Stated goal -
Give the number of lines in the listing that hold the word "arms". Write nothing but that number.

Given entries -
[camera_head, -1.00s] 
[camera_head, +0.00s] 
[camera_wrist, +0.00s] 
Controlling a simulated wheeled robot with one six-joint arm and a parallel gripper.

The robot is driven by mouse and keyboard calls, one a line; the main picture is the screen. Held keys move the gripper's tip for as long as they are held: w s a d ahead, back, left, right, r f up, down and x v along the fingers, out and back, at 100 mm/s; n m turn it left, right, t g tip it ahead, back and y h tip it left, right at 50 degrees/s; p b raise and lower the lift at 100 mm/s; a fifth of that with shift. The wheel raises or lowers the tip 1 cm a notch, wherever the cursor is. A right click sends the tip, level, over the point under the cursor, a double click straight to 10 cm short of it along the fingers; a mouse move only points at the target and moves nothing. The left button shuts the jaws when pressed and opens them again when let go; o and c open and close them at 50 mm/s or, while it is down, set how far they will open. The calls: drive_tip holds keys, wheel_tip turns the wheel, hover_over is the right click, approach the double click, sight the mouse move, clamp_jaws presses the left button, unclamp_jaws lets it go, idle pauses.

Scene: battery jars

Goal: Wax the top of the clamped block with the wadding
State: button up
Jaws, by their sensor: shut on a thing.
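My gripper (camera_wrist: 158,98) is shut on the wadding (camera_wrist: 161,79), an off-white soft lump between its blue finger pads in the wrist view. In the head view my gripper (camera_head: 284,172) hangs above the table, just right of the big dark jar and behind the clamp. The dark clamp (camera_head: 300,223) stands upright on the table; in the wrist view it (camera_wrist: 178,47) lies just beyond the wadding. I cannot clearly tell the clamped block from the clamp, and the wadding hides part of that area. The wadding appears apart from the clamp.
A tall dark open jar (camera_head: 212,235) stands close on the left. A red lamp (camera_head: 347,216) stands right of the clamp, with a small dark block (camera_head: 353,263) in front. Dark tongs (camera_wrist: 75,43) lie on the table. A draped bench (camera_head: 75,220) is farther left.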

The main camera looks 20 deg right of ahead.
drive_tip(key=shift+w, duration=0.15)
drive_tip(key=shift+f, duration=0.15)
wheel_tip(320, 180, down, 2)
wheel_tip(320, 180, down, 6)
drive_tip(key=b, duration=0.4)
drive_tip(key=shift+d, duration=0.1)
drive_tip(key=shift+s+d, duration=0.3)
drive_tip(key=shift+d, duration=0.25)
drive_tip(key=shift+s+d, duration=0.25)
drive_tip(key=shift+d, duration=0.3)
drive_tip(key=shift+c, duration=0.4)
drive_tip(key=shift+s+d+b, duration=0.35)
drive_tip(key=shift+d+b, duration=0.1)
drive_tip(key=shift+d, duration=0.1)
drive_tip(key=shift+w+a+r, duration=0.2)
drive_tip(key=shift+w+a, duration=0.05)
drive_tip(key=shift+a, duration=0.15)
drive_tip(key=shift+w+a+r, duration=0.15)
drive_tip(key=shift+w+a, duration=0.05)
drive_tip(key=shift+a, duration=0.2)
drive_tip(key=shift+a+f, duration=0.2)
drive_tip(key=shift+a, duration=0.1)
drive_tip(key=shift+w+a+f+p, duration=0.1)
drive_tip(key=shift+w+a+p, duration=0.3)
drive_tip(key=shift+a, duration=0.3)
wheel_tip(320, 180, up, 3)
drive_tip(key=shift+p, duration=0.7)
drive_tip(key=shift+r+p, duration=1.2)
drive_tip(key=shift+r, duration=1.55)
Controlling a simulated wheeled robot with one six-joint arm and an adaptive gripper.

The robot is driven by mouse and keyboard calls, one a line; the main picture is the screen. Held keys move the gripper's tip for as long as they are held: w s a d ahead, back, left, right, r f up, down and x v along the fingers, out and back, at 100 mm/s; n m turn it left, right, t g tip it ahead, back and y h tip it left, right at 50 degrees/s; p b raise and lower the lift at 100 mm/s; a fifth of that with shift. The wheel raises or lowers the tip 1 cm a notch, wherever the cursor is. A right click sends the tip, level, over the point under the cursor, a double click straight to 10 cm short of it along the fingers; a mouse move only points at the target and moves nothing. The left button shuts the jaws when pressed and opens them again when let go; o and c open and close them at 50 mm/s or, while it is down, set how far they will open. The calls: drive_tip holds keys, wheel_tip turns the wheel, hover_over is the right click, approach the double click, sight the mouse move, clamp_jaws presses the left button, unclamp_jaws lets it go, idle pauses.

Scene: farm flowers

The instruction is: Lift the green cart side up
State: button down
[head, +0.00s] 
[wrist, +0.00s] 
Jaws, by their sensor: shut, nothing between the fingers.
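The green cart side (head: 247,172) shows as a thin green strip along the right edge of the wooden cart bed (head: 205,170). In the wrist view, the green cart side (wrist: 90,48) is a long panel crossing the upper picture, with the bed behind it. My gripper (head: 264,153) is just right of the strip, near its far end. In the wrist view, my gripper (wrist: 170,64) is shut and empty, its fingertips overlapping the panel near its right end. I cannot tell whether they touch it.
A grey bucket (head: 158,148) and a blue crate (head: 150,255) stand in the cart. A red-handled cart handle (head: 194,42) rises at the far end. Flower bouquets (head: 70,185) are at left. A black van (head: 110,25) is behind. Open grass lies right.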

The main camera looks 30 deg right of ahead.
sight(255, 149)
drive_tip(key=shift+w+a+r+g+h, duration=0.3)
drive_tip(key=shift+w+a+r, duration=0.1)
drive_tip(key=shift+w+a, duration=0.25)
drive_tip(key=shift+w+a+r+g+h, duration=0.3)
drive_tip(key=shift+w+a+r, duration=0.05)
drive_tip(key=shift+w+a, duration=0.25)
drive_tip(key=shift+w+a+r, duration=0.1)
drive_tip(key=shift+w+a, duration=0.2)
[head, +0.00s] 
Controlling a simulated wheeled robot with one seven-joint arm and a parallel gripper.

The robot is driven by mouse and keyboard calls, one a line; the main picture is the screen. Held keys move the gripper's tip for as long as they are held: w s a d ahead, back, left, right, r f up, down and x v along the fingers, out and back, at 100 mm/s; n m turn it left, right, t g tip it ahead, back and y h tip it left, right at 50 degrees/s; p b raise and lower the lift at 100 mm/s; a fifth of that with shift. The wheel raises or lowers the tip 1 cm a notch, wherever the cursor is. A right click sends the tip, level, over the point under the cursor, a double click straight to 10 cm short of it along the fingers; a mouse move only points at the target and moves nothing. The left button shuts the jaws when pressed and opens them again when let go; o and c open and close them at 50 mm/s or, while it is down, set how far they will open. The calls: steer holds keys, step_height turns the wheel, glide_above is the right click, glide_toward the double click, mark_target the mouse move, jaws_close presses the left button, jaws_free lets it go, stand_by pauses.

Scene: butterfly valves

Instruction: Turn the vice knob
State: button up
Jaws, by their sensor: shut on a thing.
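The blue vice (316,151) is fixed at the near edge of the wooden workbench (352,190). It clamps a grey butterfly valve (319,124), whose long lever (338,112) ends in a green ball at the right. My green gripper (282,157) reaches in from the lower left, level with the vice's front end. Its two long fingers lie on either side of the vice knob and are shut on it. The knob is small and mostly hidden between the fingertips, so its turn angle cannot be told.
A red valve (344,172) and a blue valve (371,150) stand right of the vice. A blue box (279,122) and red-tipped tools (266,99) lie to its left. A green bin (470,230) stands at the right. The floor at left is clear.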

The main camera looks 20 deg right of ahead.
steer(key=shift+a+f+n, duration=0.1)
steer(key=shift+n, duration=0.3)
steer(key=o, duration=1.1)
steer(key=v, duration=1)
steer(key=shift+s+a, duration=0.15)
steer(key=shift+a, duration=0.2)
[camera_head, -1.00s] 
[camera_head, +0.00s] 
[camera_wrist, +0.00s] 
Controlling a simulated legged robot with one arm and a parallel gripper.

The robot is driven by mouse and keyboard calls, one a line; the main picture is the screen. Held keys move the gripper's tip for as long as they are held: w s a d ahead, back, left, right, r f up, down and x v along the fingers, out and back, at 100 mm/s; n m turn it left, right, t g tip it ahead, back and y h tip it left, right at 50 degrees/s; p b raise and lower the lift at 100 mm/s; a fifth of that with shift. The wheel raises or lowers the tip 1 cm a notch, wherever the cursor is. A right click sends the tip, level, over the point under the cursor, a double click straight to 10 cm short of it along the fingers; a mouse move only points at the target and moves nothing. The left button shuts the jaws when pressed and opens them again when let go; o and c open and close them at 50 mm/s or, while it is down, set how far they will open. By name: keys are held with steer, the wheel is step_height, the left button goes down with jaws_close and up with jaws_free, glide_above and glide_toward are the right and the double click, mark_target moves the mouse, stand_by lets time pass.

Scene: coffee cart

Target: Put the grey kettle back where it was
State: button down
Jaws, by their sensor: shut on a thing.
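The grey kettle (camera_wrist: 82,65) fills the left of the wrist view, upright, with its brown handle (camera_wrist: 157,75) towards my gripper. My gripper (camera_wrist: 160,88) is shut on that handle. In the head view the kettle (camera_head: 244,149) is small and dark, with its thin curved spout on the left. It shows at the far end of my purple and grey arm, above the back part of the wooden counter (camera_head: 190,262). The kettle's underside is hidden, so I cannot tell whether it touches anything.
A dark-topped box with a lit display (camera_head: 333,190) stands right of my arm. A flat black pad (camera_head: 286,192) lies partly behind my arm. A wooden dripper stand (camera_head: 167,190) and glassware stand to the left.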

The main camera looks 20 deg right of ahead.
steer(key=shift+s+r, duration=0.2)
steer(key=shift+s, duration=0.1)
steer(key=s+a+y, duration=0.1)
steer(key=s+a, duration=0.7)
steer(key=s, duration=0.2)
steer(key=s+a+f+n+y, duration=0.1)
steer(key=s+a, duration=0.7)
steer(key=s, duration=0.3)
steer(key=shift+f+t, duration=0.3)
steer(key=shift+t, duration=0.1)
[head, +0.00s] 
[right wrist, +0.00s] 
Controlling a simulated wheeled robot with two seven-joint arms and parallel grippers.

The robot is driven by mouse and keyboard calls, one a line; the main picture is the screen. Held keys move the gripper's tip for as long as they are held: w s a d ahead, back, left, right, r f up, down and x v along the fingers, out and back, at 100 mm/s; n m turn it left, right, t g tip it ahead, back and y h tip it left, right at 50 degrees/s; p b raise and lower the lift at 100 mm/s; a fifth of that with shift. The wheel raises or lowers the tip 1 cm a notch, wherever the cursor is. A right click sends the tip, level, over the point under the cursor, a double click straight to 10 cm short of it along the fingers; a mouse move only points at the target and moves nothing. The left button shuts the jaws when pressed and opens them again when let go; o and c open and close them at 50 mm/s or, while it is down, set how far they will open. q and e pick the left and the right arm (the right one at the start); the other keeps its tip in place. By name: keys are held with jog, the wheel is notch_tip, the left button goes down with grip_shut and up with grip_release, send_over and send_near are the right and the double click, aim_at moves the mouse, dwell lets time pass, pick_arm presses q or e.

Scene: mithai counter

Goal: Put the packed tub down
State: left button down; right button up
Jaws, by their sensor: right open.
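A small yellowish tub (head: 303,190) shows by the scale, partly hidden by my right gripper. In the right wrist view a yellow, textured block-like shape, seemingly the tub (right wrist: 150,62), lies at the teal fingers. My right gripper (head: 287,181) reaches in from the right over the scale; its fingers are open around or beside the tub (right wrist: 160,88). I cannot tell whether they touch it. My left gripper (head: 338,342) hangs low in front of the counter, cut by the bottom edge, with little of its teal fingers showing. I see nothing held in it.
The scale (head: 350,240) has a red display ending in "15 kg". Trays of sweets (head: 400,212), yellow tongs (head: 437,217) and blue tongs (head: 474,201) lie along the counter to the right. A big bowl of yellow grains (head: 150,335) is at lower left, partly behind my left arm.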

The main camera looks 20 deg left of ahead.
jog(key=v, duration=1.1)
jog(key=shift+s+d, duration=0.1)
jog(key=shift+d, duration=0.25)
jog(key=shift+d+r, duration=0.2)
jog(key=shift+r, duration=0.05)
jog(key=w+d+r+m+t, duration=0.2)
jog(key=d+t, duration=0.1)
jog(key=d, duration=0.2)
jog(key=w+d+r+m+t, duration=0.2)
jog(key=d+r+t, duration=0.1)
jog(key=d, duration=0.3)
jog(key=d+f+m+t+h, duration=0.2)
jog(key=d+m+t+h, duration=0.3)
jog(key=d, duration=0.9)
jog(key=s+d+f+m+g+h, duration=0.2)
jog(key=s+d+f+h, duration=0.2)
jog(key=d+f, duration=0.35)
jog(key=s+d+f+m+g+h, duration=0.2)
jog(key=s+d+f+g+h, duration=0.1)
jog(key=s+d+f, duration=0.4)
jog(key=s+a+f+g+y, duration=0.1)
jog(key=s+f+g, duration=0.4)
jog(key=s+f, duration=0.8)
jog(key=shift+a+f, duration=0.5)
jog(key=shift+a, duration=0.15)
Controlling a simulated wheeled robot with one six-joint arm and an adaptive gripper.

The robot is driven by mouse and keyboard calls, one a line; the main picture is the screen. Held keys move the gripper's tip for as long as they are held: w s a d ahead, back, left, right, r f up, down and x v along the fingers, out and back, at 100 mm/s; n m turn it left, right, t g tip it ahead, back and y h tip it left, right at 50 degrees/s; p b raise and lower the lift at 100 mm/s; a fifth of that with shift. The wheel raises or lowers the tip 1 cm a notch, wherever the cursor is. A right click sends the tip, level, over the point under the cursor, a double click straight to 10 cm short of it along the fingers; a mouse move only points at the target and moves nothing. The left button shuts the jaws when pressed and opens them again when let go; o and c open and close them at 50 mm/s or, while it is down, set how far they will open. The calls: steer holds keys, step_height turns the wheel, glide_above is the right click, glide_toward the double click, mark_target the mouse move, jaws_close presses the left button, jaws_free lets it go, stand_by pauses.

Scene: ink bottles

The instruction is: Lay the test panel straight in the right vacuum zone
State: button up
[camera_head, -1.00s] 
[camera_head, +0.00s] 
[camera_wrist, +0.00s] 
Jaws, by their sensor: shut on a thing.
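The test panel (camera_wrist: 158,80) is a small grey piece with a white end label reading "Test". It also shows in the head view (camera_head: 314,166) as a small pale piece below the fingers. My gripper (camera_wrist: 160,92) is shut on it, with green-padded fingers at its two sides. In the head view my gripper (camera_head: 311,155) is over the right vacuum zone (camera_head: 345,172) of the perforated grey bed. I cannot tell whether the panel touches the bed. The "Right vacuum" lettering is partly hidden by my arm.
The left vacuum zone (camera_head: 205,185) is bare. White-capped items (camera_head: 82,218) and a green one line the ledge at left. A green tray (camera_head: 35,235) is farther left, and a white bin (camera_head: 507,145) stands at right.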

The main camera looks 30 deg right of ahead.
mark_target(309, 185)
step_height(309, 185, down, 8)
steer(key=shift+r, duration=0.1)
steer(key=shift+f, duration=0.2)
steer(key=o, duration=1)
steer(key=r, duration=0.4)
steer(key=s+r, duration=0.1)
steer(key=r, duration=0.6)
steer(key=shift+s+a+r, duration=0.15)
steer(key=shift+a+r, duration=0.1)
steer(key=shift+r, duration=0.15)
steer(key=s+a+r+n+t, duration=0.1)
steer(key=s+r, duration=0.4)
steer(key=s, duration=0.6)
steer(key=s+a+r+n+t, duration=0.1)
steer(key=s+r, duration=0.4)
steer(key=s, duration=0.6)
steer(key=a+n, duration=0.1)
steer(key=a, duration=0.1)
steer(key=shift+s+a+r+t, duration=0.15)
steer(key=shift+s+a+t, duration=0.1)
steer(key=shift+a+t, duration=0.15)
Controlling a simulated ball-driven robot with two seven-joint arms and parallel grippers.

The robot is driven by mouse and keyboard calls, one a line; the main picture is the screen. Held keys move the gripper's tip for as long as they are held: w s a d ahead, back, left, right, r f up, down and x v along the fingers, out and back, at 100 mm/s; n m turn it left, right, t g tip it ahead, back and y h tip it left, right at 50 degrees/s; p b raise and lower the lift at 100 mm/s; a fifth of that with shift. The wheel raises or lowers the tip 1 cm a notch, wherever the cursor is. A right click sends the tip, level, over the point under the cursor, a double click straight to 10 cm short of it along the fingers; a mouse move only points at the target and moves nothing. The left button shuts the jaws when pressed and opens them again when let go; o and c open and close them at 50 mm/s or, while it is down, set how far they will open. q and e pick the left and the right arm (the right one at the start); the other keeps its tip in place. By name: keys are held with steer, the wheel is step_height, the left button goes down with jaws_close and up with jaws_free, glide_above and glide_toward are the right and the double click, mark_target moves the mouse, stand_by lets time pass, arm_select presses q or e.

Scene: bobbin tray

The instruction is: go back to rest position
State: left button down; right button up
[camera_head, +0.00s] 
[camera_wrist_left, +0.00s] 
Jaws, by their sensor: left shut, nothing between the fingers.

Solution to this task -
2